Things are seldom what they seem
skim milk masquerades as cream
(William S. Gilbert)
Published on 2 May 2012
In the past few years, bullying has seemed an epidemic. The loss of young lives and safe learning environments has made us universally cognizant that names really can hurt, as well as destroy individuals, families, schools, and communities.
Fortunately, we now have the attention of those privileged to make change. From legislators who have pioneered tough laws in New Jersey and California, to school administrators who championed strict penalties for bullying, to innovators focused on prevention and culture change, the force for a better tomorrow is being driven from many directions.
Now, with so many advocates, the conversation is changing. And it has everything to do with the little “e” word.
The role of empathy in education is finally a debate that has captivated the media. Progressive outlets like GOOD and Dowser have recently given the public a glimpse into a question that has captivated me my entire career: how do we prevent bullying and violence in schools through education?
In 2007, I had the opportunity to work as a Fulbright Scholar in Bogota, Colombia and study conflict resolution. In a community torn apart by violence and drug wars, students in the schools where I worked did not know what it meant to feel safe. My Colombian research team, Aulas en Paz, played a visionary role; they saw a way out of the cycle of violence that had existed for decades. Through their programs, they were equipping students with the social and emotional skills they needed to become peace-builders, rather than fall into the patterns their parents had before them.

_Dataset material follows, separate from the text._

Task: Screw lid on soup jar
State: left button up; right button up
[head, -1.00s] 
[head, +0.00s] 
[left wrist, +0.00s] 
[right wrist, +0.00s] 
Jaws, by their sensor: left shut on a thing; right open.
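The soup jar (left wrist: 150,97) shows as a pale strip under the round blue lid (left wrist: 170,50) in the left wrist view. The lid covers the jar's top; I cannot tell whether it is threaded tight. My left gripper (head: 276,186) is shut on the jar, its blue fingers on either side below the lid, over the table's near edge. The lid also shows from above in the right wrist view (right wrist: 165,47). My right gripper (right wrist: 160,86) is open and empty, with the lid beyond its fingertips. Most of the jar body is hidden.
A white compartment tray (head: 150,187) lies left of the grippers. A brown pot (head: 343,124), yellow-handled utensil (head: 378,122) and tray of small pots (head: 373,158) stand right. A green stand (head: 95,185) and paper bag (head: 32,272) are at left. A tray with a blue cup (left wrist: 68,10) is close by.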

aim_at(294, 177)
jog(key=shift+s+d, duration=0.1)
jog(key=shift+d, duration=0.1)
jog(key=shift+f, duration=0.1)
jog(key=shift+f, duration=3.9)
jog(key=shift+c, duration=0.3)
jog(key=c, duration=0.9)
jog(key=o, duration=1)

As a newcomer to peace and civic education, I saw tremendous opportunity. But while the skills being taught produced measurable impact, the programs weren’t exactly fun for students – just another subject taught in desks, textbooks open in front of students.
A lifelong dancer, my catalytic moment came the first time I set these lessons to music. In this way, Dance 4 Peace was born, blending best practices in teaching empathy with creative movement to help students build skills for peace.
The model I developed became only more relevant when I returned to the US in 2008. More than ever, there was a call to address violence in our schools, and the way that resonated with me was through social and emotional learning. From our first workshops in Washington DC, to more than 4,566 youth having participated in our multi-year, K-12 pipeline curriculum globally, Dance 4 Peace is now pioneering a global movement in education policy to make empathy and peace education a priority in our curricula.
A dollar of prevention is worth thousands in cure. Our program has proven that an extremely low-cost model can be scalable and measurable, and makes economic sense for investment on the part of schools, districts, and governments. Integrating empathy education into our schools is not a rhetorical discussion; rather, it is something we cannot afford to wait to take action on.
Within the growing conversation about empathy, I sit among plies, the name pass, and relaxation exercises, bringing creative movement to the table with educators, policy makers and academics. Now is our time to mobilize to stop bullying and school violence, to change the way our children are educated so that they have the tools to build this better tomorrow. I urge you to join this globally relevant movement and together, we will take the steps to ensure our children grow to be our next leaders and peacemakers.